Sunday, June 13, 2010

More on Mom

I realize that the piece I wrote for mom left out a whole side of her, the darker side, her mental illness. For as long as I can remember, mom was afraid. Though she had been so very fearless, taking on two stints in different Air forces, pioneering in early Israel (a task not for sissies), and riding the wild bronco that was my father, she was afraid of down escalators, animals, people of races different from her own, and many other things. She would cut out articles from the paper and send them to me when they justified her fears. She used to swoon in the street, subject to inner ear dizziness, sitting on the end of the aisle when we went to the movies together as a family so she would have room to escape if she felt claustrophobic.
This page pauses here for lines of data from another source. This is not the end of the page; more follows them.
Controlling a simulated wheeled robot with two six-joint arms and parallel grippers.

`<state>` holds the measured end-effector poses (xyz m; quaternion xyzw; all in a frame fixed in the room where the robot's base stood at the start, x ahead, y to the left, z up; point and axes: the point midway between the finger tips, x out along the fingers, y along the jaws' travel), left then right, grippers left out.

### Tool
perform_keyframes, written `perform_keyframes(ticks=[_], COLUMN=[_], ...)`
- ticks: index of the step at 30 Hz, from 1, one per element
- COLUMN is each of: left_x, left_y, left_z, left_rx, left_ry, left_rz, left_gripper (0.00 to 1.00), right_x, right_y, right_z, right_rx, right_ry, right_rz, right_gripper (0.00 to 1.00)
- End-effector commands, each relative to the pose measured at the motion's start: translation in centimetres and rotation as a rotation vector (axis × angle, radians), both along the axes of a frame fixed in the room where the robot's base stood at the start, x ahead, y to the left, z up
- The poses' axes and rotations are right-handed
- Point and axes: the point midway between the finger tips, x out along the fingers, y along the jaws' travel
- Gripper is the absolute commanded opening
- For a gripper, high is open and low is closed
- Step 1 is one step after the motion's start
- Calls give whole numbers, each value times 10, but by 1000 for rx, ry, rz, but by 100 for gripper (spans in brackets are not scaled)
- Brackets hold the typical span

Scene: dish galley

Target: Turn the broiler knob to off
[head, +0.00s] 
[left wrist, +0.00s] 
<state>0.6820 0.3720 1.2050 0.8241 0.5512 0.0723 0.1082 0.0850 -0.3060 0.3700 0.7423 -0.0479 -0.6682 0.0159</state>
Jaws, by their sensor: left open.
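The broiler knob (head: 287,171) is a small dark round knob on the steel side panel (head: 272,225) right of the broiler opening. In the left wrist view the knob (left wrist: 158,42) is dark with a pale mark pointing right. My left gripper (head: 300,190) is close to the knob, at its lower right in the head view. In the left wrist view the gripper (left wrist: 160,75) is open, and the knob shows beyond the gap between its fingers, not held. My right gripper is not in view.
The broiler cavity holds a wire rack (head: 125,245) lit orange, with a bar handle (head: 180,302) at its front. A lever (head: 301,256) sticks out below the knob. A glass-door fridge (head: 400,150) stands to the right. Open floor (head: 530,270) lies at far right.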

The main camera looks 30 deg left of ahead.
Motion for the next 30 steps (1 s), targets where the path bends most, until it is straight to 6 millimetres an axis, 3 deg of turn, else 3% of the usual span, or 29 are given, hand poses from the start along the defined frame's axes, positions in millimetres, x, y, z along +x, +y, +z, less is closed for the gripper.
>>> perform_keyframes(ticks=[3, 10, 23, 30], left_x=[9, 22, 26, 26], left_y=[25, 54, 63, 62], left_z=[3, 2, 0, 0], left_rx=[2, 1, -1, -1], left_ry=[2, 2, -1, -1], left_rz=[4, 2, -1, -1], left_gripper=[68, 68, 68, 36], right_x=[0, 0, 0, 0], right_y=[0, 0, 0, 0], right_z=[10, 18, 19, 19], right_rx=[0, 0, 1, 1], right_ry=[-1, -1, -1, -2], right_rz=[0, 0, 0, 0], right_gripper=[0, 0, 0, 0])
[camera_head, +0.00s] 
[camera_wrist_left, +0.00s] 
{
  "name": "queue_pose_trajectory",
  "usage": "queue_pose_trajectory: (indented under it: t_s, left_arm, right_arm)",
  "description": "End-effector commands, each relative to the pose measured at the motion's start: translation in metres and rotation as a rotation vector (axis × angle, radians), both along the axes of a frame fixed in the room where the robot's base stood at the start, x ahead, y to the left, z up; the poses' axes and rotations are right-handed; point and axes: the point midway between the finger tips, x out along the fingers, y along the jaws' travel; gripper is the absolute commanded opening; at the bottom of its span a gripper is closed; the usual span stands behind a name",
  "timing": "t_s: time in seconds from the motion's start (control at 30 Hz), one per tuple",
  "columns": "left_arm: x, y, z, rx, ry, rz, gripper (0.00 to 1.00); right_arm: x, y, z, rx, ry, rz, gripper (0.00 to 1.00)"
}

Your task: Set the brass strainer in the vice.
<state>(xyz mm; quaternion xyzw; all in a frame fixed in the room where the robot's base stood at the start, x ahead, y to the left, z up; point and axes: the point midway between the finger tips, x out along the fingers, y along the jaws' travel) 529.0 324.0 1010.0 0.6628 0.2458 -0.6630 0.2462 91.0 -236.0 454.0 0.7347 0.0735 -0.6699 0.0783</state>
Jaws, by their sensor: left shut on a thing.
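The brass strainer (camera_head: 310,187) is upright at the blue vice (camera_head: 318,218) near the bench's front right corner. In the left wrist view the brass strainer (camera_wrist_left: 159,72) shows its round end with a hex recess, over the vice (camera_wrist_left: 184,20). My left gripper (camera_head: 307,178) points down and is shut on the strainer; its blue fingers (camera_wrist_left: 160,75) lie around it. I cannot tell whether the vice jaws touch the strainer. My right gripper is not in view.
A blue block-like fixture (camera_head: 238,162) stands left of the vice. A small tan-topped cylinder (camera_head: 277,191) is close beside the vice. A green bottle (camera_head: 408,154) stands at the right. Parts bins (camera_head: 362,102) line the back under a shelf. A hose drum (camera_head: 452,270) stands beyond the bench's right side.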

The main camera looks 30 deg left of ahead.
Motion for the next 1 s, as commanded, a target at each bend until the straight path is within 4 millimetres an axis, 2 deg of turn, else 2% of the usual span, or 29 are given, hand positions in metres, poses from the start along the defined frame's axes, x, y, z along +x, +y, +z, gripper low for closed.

She was a hoarder, as I have told you, and had such severe anxiety that it makes my own look minor. Thus, she was a contradictory person, though she was not bipolar as my dad was. I knew dementia had claimed her mind when she stopped begging to leave that terrible house and neighborhood and started saying she could not understand why I was trying to get her to leave her home. For at least 2 years, she was angry at me for "stealing" everything she owned to bring her out here. This was NOT home, or anywhere she wanted to be. She didn't like living with foreigners, her caregivers, but at the end it became home, and those foreigners her loving friends.

2 comments:

Lou said...

When people live such very long lives, it is possible (especially for us writers) to see their phases and facets, and to describe what can seem like multiple people in one!

Robbi N. said...

It's true, but it is as though, in this case, she was two people in one. Even the rabbi noted it when I was telling him about her, and he didn't know her at all.